Conceitos e práticas de bioeconomia vêm se desenvolvendo carregados desse sentido de transição ecológica, do insustentável para o sustentável: dos pontos em que trajetórias tecno-produtivas se mostram insustentáveis (por se aproximarem das fronteiras em que eliminarão seus fundamentos naturais) para outros, a partir dos quais, presumivelmente, elas retomariam o desenvolvimento com atributos de sustentabilidade.
Assim, ali onde as técnicas produtivas, por seus conteúdos mecânicos e químicos, se mostram cumulativa e perigosamente degradantes para a vida, desenvolvem-se tensões que configuram ambientes de inovações em processos de base biológica – biotecnologias; ali onde são os meios e resultados dos processos produtivos, pelas suas constituições inorgânicas ou existências finitas, os vetores de agressão aos ciclos vitais da natureza, se enfatiza o desenvolvimento de produtos, seja como novas matérias primas, seja como novos bens finais de base biológica e renovável.
Essas duas rotas constituem mainstreams da bioeconomia na Europa (ênfase em bioeconomia de bioprocessos, ou biotecnológica) e nos Estados Unidos (ênfase em bioeconomia de bioprodutos) e vêm se estabelecendo como referências para diferentes iniciativas no Brasil, importantes porque podem reorientar o agribusiness em uma perspectiva ambientalmente menos agressiva.
Não obstante, uma terceira rota, pouco tratada e obscurecida, se apresenta fundamental entre nós: trata-se de uma bioeconomia bioecológica, guiada por princípios agroecológicos ou agroflorestais, referidas aos biomas do país e aderentes às necessidades de inclusão e equidade social. Exemplos dessas bioeconomias de floresta em pé, e em expansão, já existem e são, por suposto, ambientalmente saudáveis. A transição aqui, na perspectiva do desenvolvimento sustentável, seria de ordem econômica e social: de economias de fundamentos infraestruturais, organizacionais e mercadológicos precários – o que lhes empresta, na atualidade, caráter subalterno, com baixa retenção dos seus resultados – para economias com capacidade de interações virtuosas com o mercado e com a política.

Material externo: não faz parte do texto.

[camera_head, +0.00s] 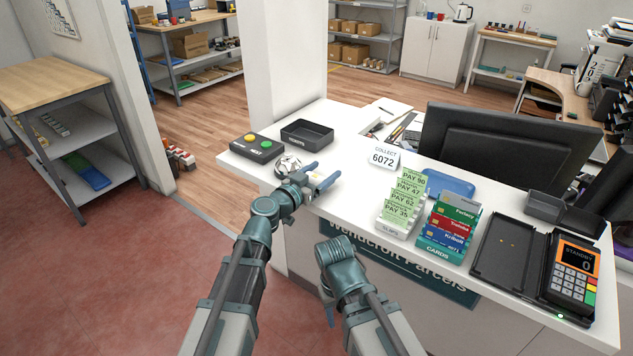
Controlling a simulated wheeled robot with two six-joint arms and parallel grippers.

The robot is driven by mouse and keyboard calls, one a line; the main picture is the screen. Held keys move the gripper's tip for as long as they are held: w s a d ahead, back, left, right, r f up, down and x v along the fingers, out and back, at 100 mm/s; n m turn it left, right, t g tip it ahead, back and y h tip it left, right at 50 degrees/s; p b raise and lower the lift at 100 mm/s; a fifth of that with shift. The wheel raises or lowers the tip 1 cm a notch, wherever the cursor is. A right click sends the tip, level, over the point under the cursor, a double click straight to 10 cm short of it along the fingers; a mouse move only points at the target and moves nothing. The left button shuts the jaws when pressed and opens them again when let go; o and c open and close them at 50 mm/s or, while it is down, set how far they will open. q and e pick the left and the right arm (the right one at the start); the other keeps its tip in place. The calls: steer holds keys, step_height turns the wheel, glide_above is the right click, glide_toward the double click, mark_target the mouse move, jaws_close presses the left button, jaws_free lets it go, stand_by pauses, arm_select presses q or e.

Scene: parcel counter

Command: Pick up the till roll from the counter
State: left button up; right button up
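My left gripper (326,172) is at the counter's (345,188) left front edge, its two blue fingers spread apart. A small pale shape (317,179) shows between the fingers; it may be the till roll, but it is partly hidden and I cannot tell whether the fingers touch it. A round silvery-white thing (289,163) lies just behind the left gripper, partly covered by it. My right gripper (328,312) is low in front of the counter's front panel, mostly hidden behind its own wrist, apart from anything on the counter.
A dark button box (257,149) and a black tray (307,133) stand behind the left gripper. To the right are a "COLLECT 6072" sign (383,158), green pay slips (404,204), a card rack (449,228) and a card terminal (572,276). A monitor (500,140) stands behind.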

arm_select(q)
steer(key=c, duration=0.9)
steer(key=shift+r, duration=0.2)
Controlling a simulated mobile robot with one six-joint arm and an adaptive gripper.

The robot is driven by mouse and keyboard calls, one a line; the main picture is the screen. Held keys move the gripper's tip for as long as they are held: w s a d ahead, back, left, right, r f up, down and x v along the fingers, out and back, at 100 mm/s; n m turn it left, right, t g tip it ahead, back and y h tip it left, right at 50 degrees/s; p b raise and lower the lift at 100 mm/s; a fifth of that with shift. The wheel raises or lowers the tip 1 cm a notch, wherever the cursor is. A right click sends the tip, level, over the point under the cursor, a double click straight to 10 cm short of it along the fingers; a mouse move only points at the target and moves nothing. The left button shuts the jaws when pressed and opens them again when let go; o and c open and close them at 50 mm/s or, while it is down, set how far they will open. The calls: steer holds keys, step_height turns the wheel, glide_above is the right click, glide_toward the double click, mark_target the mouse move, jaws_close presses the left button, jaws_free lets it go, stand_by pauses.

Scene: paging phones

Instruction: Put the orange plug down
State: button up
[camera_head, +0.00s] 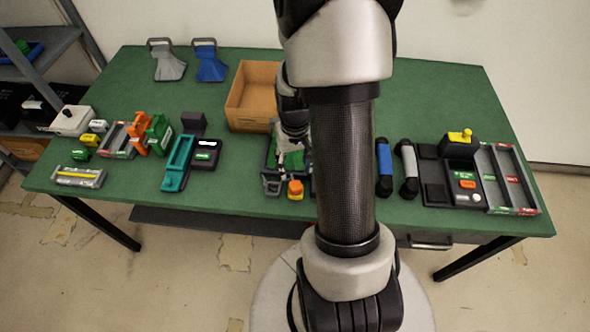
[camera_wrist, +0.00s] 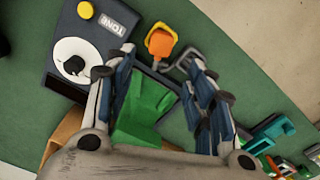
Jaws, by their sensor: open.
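The orange plug (camera_head: 295,187) is near the front edge of the green table (camera_head: 415,90), just right of a grey metal loop. It also shows in the wrist view (camera_wrist: 161,43), orange on top with a paler yellow and white edge below. My gripper (camera_wrist: 160,66) is open, and nothing is gripped between its fingers. In the wrist view the plug lies just beyond the fingertips, apart from them as far as I can tell. In the head view my gripper (camera_head: 291,158) is above the dark tray behind the plug. My arm hides part of this area.
A dark tray with a green block (camera_wrist: 145,108) is below my fingers. Beside it is a dark unit marked TONE (camera_wrist: 112,25). A cardboard box (camera_head: 252,95) stands behind. A teal cradle (camera_head: 178,162) is left; blue (camera_head: 384,168) and grey handsets (camera_head: 406,170) are right.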

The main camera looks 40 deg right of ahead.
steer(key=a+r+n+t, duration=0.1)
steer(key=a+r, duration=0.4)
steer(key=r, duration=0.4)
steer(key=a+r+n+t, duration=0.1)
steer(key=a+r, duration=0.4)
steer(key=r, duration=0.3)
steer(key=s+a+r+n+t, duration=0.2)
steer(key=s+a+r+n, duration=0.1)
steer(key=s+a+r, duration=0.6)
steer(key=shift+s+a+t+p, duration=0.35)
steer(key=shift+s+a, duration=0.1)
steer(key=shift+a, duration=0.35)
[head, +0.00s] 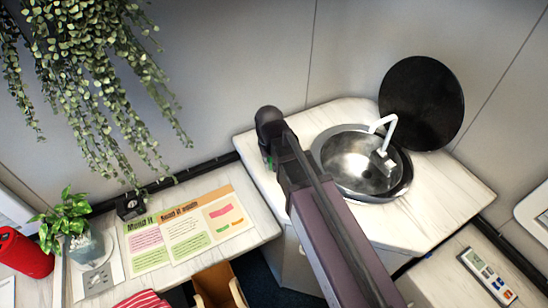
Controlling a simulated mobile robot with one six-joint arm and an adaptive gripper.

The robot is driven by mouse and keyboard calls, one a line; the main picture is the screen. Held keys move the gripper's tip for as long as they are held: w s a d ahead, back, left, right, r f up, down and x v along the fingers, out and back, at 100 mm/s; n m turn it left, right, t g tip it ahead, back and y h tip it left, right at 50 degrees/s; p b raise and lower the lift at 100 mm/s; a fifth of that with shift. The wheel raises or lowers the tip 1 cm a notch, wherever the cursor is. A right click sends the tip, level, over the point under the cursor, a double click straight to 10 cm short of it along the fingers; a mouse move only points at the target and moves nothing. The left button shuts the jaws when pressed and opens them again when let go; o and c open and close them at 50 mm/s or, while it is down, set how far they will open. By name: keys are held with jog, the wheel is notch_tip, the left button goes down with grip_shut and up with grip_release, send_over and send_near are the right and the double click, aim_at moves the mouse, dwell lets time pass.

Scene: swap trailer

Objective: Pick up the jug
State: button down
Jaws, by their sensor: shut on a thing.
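I cannot make out a jug in the head view. My arm reaches up from the bottom edge to a dark rounded joint in the middle. The arm hides part of the counter and the floor behind it. The fingers of my gripper do not show, nor does anything held in them. A small green patch shows beside the arm's far end; I cannot tell what it is.
A sink (333,165) with a white tap (385,140) is set in the marble counter (440,215), a round black lid (422,103) behind it. Potted plant (65,222), red cylinder (24,254) and papers (180,228) lie left. A hanging plant (95,85) droops upper left.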

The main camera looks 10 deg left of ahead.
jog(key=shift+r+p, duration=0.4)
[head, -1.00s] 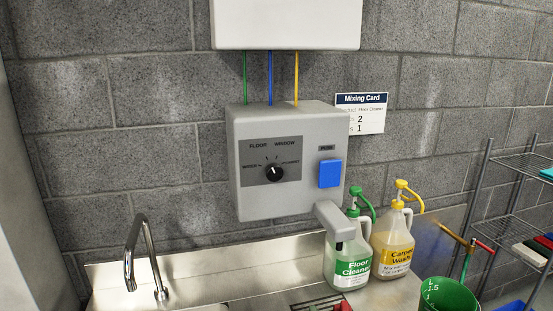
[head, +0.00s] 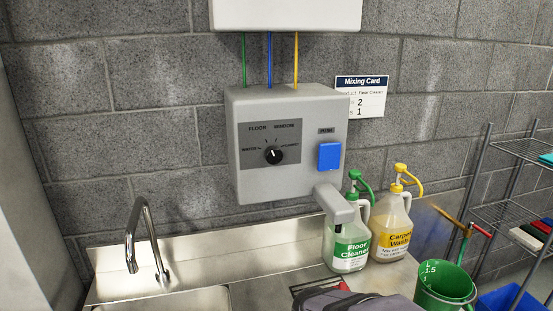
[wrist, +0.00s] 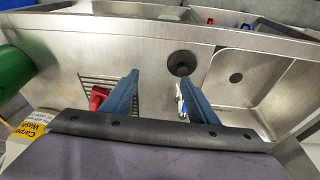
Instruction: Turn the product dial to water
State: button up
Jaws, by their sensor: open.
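The grey dispenser box (head: 290,185) hangs on the block wall in the head view. Its black product dial (head: 273,155) sits on a dark panel, with words around it including FLOOR and WINDOW. The dial's white mark points roughly upward; its exact setting is too small to tell. My gripper (wrist: 159,80) is open and empty in the wrist view, its two blue fingers apart above the steel counter. The dial is not in the wrist view. In the head view only my purple-grey wrist part shows at the bottom edge, below and right of the dial; the fingers are out of sight.
A blue push button (head: 329,156) is right of the dial. A grey spout (head: 335,203) juts out below, beside the Floor Cleaner bottle (head: 348,245) and Carpet Wash bottle (head: 391,228). A green bucket (head: 444,285) stands front right. A tap (head: 143,240) rises at left.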

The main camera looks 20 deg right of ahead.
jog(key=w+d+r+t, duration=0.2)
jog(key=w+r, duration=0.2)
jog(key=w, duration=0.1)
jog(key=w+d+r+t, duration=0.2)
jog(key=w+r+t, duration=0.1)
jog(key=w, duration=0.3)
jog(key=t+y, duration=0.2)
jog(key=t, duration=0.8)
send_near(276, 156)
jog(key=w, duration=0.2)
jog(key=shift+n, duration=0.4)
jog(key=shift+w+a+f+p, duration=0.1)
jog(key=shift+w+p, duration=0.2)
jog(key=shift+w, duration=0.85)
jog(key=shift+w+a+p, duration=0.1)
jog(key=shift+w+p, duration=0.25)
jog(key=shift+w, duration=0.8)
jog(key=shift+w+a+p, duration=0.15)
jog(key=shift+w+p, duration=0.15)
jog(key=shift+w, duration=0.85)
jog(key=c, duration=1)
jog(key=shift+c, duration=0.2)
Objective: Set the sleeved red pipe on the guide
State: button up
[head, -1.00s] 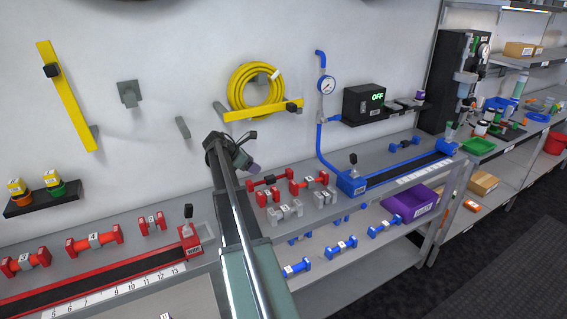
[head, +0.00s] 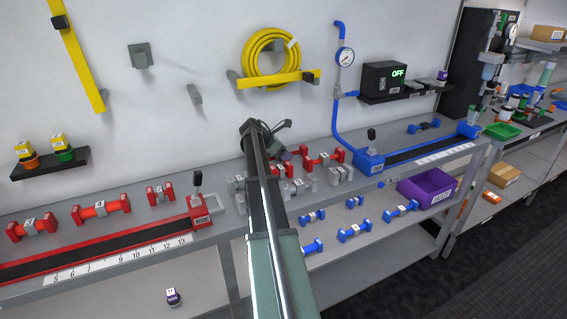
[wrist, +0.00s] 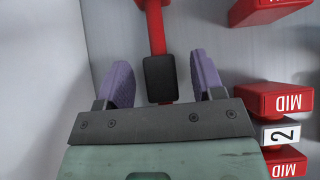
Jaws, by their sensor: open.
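The red pipe with a black sleeve (wrist: 160,78) lies on the grey bench in the wrist view, its sleeve between the two purple fingers of my gripper (wrist: 160,82). The fingers are open, with a gap on each side of the sleeve. In the head view my gripper (head: 283,154) is over the red parts at mid-bench and mostly hides this pipe. A red-framed guide (head: 110,253) with a black track and a numbered scale lies on the bench at left.
Other red pipes with grey sleeves (head: 101,209) stand behind the red guide. A red MID pipe numbered 2 (wrist: 283,133) lies close to my gripper's right. A blue guide (head: 415,151), blue pipes (head: 355,232) and a purple bin (head: 428,188) are at right.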

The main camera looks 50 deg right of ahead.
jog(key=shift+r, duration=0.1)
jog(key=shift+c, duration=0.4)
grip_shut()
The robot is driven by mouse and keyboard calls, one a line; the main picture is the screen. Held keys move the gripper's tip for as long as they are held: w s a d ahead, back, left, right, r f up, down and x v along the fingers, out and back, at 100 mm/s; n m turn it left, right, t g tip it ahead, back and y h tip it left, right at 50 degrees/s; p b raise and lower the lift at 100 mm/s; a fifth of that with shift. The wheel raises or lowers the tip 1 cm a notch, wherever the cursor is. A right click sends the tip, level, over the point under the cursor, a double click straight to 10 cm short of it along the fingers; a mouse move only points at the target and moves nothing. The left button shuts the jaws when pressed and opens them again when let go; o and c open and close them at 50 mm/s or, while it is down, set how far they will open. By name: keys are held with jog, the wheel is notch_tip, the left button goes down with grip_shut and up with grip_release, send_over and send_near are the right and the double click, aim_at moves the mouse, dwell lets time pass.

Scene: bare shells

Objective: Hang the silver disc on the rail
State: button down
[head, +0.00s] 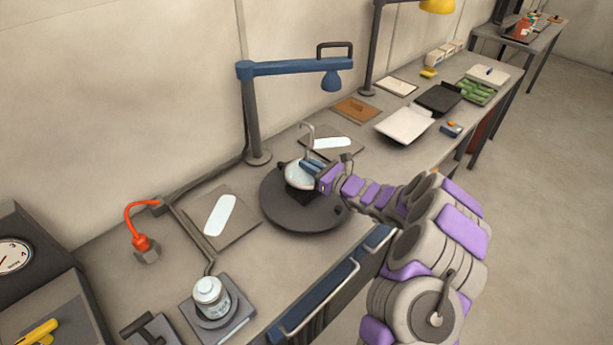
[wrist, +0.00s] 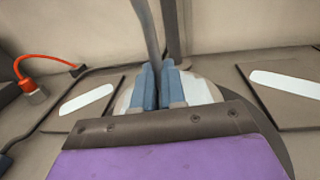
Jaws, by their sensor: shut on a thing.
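The silver disc (head: 294,180) is at the dark round turntable (head: 275,212) on the bench. A thin grey hooked stem (head: 308,140) rises at it. My gripper (head: 309,168) is shut on the disc, with blue fingers at its upper side. In the wrist view, the fingers (wrist: 160,85) are close together in front of the pale disc (wrist: 201,90), which shows on both sides of them. I cannot tell if the disc touches the turntable.
A blue lamp (head: 290,69) stands behind the turntable, its arm reaching above. Trays (head: 404,124) lie further right. Flat boards with pale strips flank the turntable.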

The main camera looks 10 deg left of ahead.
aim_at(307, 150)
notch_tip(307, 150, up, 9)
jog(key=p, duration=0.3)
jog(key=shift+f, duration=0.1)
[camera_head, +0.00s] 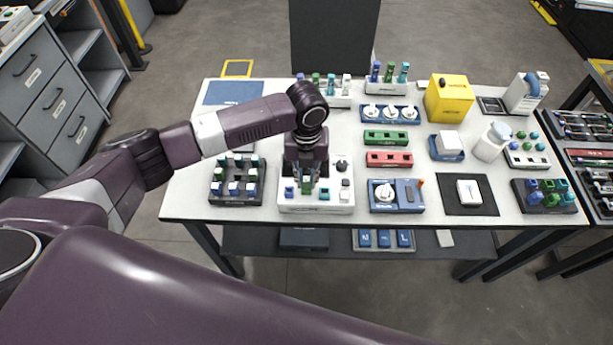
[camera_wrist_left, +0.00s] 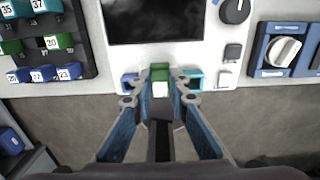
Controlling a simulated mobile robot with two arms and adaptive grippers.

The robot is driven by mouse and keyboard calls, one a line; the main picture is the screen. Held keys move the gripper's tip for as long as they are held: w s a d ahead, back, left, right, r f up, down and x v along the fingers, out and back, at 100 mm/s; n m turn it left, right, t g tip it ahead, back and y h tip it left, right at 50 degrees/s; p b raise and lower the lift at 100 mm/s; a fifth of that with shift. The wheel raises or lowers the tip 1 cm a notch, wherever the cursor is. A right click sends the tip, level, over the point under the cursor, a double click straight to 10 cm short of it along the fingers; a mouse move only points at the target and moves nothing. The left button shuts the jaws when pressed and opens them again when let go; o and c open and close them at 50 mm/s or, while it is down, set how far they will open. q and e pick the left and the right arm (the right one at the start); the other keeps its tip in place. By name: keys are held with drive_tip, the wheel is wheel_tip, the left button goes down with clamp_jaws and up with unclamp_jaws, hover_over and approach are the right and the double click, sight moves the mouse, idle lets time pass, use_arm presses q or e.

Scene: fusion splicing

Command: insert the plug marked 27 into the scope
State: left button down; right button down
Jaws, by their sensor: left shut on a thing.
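The scope (camera_head: 333,208) is a white box on the table's front edge. The left wrist view shows its white face (camera_wrist_left: 216,50), dark screen (camera_wrist_left: 155,20) and black knob (camera_wrist_left: 235,10). My left gripper (camera_head: 307,183) points down over the scope's front edge. In the left wrist view my left gripper (camera_wrist_left: 161,90) is shut on a green plug (camera_wrist_left: 160,72) with a white face; its number is not readable. The green plug stands between a blue piece (camera_wrist_left: 130,82) and a teal piece (camera_wrist_left: 194,78) on the scope's front. Whether it is seated is hidden.
A dark rack (camera_head: 237,200) of numbered plugs stands left of the scope. A blue unit with a white dial (camera_head: 411,195) stands close on the right. Red (camera_head: 390,159) and green (camera_head: 386,138) blocks lie behind it. My right gripper is out of view.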

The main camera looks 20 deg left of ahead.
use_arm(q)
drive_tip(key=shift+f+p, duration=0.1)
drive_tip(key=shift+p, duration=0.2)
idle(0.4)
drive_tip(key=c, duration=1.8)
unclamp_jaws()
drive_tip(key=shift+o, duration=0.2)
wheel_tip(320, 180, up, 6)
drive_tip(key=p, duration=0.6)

Na Amazônia, a bioeconomia referida ao bioma se faz ou porque se manejam os recursos originários do bioma (os recursos das matas, das águas e dos solos) numa espécie de “extrativismo dinâmico”, mantendo a diversidade e complexidade seminais em “sistemas silviagriculturais”; ou porque se procuram imitar em “sistemas agrosilviculturais” as qualidades do bioma – o que resulta numa “agricultura holística”, diversa e complexa.
Em conjunto, essas duas rotas compõem uma economia significativa e dinâmica: o capítulo 15 do relatório do Science Panel for the Amazon, da ONU, recém-lançado em Glasgow, na COP26, dá conta de que o número de estabelecimentos rurais dela participantes em todos os municípios do bioma amazônico saiu de 125 mil em 1995, para 186 mil em 2017, crescendo o valor da produção rural a 4,2% a.a. no mesmo período, de US$ 400 milhões para US$ 1,1 bilhões, para um emprego que se mantém na casa dos 400 mil trabalhadores.
Um outro estudo recente, A Bioeconomia da Sociobiodiversidade no Pará, patrocinado pela TNC, BID e Natura, mostra que a economia urbana em torno dela (indústria e serviços) multiplica o valor da produção rural por 2,9. A essa particular economia deve ser dada atenção primordial.
*Francisco de Assis Costa é Professor Titular do Núcleo de Altos Estudos Amazônicos e do Programa de Pós-Graduação em Economia da Universidade Federal do Pará e membro e autor líder do Painel Científico da Amazônia e Carlos Nobre é Pesquisador Colaborador do Instituto de Estudos Avançados da USP, vice-presidente e autor líder do Painel Científico da Amazônia.